Stored rows —
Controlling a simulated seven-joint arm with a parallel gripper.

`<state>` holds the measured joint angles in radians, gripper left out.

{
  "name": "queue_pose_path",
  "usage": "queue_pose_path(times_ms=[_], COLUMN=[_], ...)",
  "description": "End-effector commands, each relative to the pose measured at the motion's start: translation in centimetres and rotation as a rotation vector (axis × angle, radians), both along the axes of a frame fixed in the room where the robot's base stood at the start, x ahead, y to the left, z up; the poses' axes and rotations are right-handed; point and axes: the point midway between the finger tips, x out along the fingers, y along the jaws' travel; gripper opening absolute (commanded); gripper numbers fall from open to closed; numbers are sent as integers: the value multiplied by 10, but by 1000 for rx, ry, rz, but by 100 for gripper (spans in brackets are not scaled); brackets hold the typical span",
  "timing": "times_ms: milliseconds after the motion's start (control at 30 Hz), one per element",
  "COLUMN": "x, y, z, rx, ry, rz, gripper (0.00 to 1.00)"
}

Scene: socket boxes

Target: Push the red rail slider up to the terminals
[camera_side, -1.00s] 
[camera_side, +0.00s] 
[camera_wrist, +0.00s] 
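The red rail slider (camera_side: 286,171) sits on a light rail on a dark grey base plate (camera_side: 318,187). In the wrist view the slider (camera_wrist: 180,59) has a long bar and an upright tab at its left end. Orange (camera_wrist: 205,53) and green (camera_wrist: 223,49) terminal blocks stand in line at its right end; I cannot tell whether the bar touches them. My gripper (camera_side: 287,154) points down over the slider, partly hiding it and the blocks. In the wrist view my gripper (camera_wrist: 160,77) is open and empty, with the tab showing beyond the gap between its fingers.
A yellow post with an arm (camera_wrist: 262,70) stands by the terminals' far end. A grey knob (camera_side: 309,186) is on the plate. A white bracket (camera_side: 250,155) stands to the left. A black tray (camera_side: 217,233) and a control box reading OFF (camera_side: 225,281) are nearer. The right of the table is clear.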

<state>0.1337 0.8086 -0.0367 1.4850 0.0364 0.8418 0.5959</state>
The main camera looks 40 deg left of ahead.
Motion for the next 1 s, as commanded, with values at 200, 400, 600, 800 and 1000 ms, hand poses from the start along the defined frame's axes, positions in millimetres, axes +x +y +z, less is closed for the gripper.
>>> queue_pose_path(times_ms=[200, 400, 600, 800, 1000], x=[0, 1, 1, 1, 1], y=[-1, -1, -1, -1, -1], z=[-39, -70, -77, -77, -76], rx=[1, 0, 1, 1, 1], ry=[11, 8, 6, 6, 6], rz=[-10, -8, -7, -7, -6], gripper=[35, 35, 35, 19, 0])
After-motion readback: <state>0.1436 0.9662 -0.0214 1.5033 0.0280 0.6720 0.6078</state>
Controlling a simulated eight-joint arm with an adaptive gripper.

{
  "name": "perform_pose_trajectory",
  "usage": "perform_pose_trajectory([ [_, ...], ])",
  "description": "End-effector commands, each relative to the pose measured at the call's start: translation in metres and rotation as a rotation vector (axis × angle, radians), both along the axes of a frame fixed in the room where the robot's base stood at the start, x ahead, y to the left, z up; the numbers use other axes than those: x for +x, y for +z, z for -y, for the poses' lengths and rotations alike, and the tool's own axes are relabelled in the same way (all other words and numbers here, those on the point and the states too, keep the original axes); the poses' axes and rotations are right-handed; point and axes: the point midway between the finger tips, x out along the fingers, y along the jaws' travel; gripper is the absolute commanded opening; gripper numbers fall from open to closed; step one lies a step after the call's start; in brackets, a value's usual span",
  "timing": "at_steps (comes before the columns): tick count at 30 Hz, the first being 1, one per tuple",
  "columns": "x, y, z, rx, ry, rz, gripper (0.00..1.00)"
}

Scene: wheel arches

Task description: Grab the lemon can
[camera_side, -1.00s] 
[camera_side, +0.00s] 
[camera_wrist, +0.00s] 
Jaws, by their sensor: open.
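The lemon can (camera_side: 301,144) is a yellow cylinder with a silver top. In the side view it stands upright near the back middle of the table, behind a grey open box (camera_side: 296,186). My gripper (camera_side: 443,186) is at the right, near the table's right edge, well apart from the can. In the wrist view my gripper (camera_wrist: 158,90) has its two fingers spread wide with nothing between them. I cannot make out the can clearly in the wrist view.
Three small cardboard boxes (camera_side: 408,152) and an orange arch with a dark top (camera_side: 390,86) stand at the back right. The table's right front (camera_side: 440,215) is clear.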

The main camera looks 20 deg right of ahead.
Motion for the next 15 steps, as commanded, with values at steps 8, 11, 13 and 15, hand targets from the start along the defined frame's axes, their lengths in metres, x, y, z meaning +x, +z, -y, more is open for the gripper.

Aim of the task — Take the data above and return it exactly.

Task answer —
Controlling a simulated seven-joint arm with a parallel gripper.

`<state>` holds the measured joint angles in radians, gripper left out.

{
  "name": "queue_pose_path",
  "usage": "queue_pose_path(times_ms=[_], COLUMN=[_], ...)",
  "description": "End-effector commands, each relative to the pose measured at the motion's start: translation in centimetres and rotation as a rotation vector (axis × angle, radians), both along the axes of a frame fixed in the room where the robot's base stood at the start, x ahead, y to the left, z up; the poses' axes and rotations are right-handed; point and axes: the point midway between the finger tips, x out along the fingers, y along the jaws' travel; gripper opening absolute (commanded); gripper numbers fall from open to closed; numbers are sent as integers: the value multiplied by 10, but by 1000 for rx, ry, rz, but by 100 for gripper (spans in brackets are not scaled); brackets hold the typical span",
  "timing": "times_ms: milliseconds after the motion's start (control at 30 Hz), one per element",
  "COLUMN": "x, y, z, rx, ry, rz, gripper (0.00 to 1.00)"
}

Scene: socket boxes

Target: Push the red rail slider up to the terminals
[camera_side, -1.00s] 
[camera_side, +0.00s] 
[camera_wrist, +0.00s] 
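The red rail slider (camera_side: 286,171) sits on a light rail on a dark grey base plate (camera_side: 318,187). In the wrist view the slider (camera_wrist: 180,59) has a long bar and an upright tab at its left end. Orange (camera_wrist: 205,53) and green (camera_wrist: 223,49) terminal blocks stand in line at its right end; I cannot tell whether the bar touches them. My gripper (camera_side: 287,154) points down over the slider, partly hiding it and the blocks. In the wrist view my gripper (camera_wrist: 160,77) is open and empty, with the tab showing beyond the gap between its fingers.
A yellow post with an arm (camera_wrist: 262,70) stands by the terminals' far end. A grey knob (camera_side: 309,186) is on the plate. A white bracket (camera_side: 250,155) stands to the left. A black tray (camera_side: 217,233) and a control box reading OFF (camera_side: 225,281) are nearer. The right of the table is clear.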

<state>0.1337 0.8086 -0.0367 1.4850 0.0364 0.8418 0.5959</state>
The main camera looks 40 deg left of ahead.
Motion for the next 1 s, as commanded, with values at 200, 400, 600, 800 and 1000 ms, hand poses from the start along the defined frame's axes, positions in millimetres, axes +x +y +z, less is closed for the gripper.
>>> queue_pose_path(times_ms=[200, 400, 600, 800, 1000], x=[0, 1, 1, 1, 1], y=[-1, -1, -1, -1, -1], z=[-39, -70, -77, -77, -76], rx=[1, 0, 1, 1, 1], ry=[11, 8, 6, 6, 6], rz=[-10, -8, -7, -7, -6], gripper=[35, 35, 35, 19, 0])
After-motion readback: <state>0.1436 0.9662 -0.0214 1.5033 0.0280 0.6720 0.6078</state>
Controlling a simulated eight-joint arm with an adaptive gripper.

{
  "name": "perform_pose_trajectory",
  "usage": "perform_pose_trajectory([ [_, ...], ])",
  "description": "End-effector commands, each relative to the pose measured at the call's start: translation in metres and rotation as a rotation vector (axis × angle, radians), both along the axes of a frame fixed in the room where the robot's base stood at the start, x ahead, y to the left, z up; the numbers use other axes than those: x for +x, y for +z, z for -y, for the poses' lengths and rotations alike, and the tool's own axes are relabelled in the same way (all other words and numbers here, those on the point and the states too, keep the original axes); the poses' axes and rotations are right-handed; point and axes: the point midway between the finger tips, x out along the fingers, y along the jaws' travel; gripper is the absolute commanded opening; gripper numbers fall from open to closed; step one lies a step after the call's start; in brackets, a value's usual span",
  "timing": "at_steps (comes before the columns): tick count at 30 Hz, the first being 1, one per tuple",
  "columns": "x, y, z, rx, ry, rz, gripper (0.00..1.00)"
}

Scene: wheel arches

Task description: Grab the lemon can
[camera_side, -1.00s] 
[camera_side, +0.00s] 
[camera_wrist, +0.00s] 
Jaws, by their sensor: open.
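The lemon can (camera_side: 301,144) is a yellow cylinder with a silver top. In the side view it stands upright near the back middle of the table, behind a grey open box (camera_side: 296,186). My gripper (camera_side: 443,186) is at the right, near the table's right edge, well apart from the can. In the wrist view my gripper (camera_wrist: 158,90) has its two fingers spread wide with nothing between them. I cannot make out the can clearly in the wrist view.
Three small cardboard boxes (camera_side: 408,152) and an orange arch with a dark top (camera_side: 390,86) stand at the back right. The table's right front (camera_side: 440,215) is clear.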

The main camera looks 20 deg right of ahead.
Motion for the next 15 steps, as commanded, with values at steps 8, 11, 13 and 15, hand targets from the start along the defined frame's axes, their lengths in metres, x, y, z meaning +x, +z, -y, more is open for the gripper.

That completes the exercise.